When someone makes a rape complaint, they’re legally meant to be kept anonymous unless they choose not to be. However, in prominent trials especially, victims can often be illegally named online, further preventing people from coming forward. Now, it’s been reported that Google is helping users find the names of rape victims, by suggested them with the ‘related search’ and ‘autocomplete’ function.
According to a The Times investigation, in an alleged case of rape, when you type a defendant’s name plus a common search term Google will bring up the victim’s name under autocomplete. Further, entering the defendant’s name and a simple term produces a woman’s name and home town under related searches. Equally, entering a victim’s name from a sexual abuse case brings up the abuser’s name as a related search.
Where victims have been granted anonymity by law, their name will still appear in related search. The invasion of privacy has been dubbed ‘a case of unintended consequences’ by Alan Woodward, a computing professor at the University of Surrey, who said. ‘Convenience can sometimes be the enemy of security and privacy.’

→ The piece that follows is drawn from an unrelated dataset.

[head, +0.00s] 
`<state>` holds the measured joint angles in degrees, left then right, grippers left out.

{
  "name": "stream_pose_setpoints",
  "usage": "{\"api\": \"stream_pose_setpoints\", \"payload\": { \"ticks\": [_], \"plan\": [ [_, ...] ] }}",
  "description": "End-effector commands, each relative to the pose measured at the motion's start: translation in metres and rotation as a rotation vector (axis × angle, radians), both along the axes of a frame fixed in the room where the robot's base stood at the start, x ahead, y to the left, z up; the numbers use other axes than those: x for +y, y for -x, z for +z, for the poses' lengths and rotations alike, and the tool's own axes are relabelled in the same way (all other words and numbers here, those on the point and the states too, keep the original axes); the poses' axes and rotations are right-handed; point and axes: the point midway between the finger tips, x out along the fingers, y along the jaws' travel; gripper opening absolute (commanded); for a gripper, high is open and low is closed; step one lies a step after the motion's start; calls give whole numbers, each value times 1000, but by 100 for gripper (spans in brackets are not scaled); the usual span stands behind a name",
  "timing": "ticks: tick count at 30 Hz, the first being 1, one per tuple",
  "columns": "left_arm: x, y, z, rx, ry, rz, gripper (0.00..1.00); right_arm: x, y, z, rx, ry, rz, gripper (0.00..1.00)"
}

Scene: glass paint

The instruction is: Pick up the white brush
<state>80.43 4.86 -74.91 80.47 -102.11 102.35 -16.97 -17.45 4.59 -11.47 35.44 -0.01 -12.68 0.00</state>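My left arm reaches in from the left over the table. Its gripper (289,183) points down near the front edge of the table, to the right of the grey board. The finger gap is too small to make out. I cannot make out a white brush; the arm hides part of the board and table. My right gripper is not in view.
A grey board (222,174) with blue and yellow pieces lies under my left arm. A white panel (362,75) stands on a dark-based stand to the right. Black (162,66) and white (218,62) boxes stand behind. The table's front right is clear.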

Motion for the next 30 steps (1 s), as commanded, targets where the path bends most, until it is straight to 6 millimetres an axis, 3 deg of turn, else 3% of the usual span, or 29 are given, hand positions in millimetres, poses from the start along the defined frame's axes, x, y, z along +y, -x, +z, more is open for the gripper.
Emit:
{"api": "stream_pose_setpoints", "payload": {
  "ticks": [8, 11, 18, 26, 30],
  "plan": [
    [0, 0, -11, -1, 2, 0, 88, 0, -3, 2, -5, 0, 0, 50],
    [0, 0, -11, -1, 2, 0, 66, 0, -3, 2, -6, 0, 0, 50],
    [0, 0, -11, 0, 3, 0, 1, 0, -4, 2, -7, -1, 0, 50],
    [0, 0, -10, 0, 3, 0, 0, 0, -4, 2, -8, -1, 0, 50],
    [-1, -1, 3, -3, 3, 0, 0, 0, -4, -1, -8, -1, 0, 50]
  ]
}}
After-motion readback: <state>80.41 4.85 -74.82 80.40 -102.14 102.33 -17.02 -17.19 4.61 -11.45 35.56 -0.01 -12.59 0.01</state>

Unintended or not, Google is now under intense pressure to change their algorithm to better protect victims of sexual misconduct. The current system is only able to automatically bring up a victim’s name thanks to previous logging of popular searches for information about victims in prominent cases, even those have been named illegally on social media.
When a name is leaked, even if the post is later removed, Google still records that many people searched for the name. In keeping with their functions that aim to predict ‘the query you were likely to continue entering’ out of a matter of convenience, they’re essentially revealing anonymous people illegally.
As a result of the Times investigation, there have been calls for Google to change its algorithm, with Maria Miller, chairwoman of the Commons women and equalities committee, saying ‘Google has to operate within the law of the UK . . . if that means they have to change how their search engine operates, then so be it.’
Warning that the fault will inhibit other victims from bravely coming forward, Fay Maxted, chief executive of the Survivors Trust, told the publication that it was ‘beyond shocking that Google is facilitating access to the names of victims.’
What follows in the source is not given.